### Dataset content

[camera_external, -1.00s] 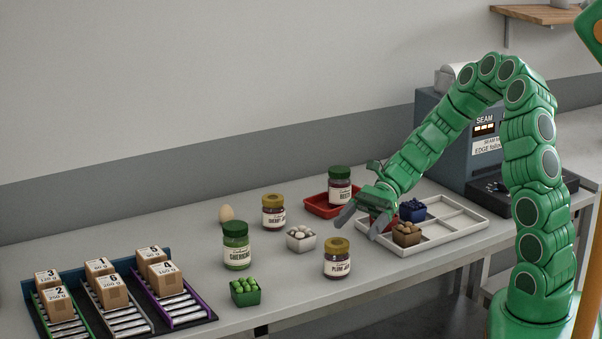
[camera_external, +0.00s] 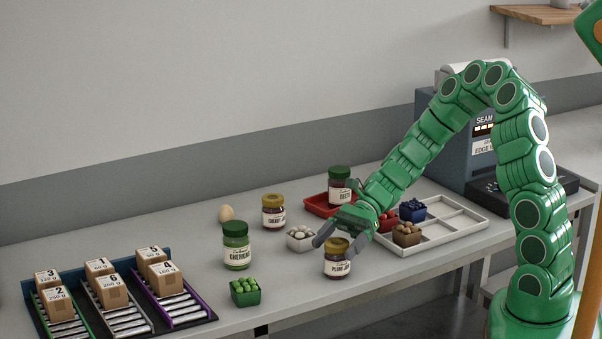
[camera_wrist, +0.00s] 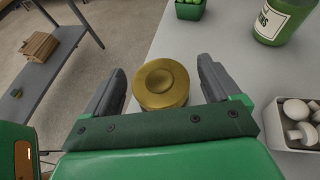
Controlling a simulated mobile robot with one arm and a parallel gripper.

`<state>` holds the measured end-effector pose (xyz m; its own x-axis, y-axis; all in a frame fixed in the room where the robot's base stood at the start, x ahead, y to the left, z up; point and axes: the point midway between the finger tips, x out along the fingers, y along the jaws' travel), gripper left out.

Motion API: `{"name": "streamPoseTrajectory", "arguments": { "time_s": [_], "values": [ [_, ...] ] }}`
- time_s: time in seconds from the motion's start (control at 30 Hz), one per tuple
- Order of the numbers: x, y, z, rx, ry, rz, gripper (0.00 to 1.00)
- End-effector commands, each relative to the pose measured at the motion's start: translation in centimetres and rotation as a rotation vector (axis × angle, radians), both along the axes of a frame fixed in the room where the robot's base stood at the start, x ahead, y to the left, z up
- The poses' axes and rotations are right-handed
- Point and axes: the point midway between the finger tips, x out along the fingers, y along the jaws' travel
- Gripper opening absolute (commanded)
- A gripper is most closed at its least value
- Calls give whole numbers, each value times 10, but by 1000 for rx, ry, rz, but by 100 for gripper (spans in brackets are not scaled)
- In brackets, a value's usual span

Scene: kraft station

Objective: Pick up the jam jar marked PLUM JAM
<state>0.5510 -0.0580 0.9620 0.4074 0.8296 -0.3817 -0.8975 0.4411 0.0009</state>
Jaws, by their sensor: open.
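The jam jar marked PLUM JAM (camera_external: 338,268) stands upright near the front edge of the table, dark with a gold lid. In the wrist view its gold lid (camera_wrist: 161,84) lies between the two fingers. My gripper (camera_external: 334,241) is open and empty at the lid, one finger on each side. In the wrist view my gripper (camera_wrist: 160,88) shows gaps between both fingers and the lid. I cannot tell how far the fingertips reach down the jar.
A box of mushrooms (camera_external: 300,238) stands close behind the jar. A gherkin jar (camera_external: 237,246), a cherry jar (camera_external: 273,212) and a green punnet (camera_external: 245,291) stand to the left. A white divided tray (camera_external: 455,225) lies to the right. The table's front edge is near.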

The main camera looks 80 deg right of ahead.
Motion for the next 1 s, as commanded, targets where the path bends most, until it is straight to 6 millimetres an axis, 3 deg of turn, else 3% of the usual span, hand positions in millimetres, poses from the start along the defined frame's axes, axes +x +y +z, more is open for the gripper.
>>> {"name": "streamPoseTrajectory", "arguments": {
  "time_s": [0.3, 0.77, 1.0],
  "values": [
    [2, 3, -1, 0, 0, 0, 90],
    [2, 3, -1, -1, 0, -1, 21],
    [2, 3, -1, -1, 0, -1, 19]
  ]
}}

### Written task
Give back exactly the lines beginning at the one with "- The poses'" and ending at the final line of the material; both boundary lines belong in it.

### Worked solution
- The poses' axes and rotations are right-handed
- Point and axes: the point midway between the finger tips, x out along the fingers, y along the jaws' travel
- Gripper opening absolute (commanded)
- A gripper is most closed at its least value
- Calls give whole numbers, each value times 10, but by 1000 for rx, ry, rz, but by 100 for gripper (spans in brackets are not scaled)
- In brackets, a value's usual span

Scene: kraft station

Objective: Pick up the jam jar marked PLUM JAM
<state>0.5510 -0.0580 0.9620 0.4074 0.8296 -0.3817 -0.8975 0.4411 0.0009</state>
Jaws, by their sensor: open.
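The jam jar marked PLUM JAM (camera_external: 338,268) stands upright near the front edge of the table, dark with a gold lid. In the wrist view its gold lid (camera_wrist: 161,84) lies between the two fingers. My gripper (camera_external: 334,241) is open and empty at the lid, one finger on each side. In the wrist view my gripper (camera_wrist: 160,88) shows gaps between both fingers and the lid. I cannot tell how far the fingertips reach down the jar.
A box of mushrooms (camera_external: 300,238) stands close behind the jar. A gherkin jar (camera_external: 237,246), a cherry jar (camera_external: 273,212) and a green punnet (camera_external: 245,291) stand to the left. A white divided tray (camera_external: 455,225) lies to the right. The table's front edge is near.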

The main camera looks 80 deg right of ahead.
Motion for the next 1 s, as commanded, targets where the path bends most, until it is straight to 6 millimetres an axis, 3 deg of turn, else 3% of the usual span, hand positions in millimetres, poses from the start along the defined frame's axes, axes +x +y +z, more is open for the gripper.
>>> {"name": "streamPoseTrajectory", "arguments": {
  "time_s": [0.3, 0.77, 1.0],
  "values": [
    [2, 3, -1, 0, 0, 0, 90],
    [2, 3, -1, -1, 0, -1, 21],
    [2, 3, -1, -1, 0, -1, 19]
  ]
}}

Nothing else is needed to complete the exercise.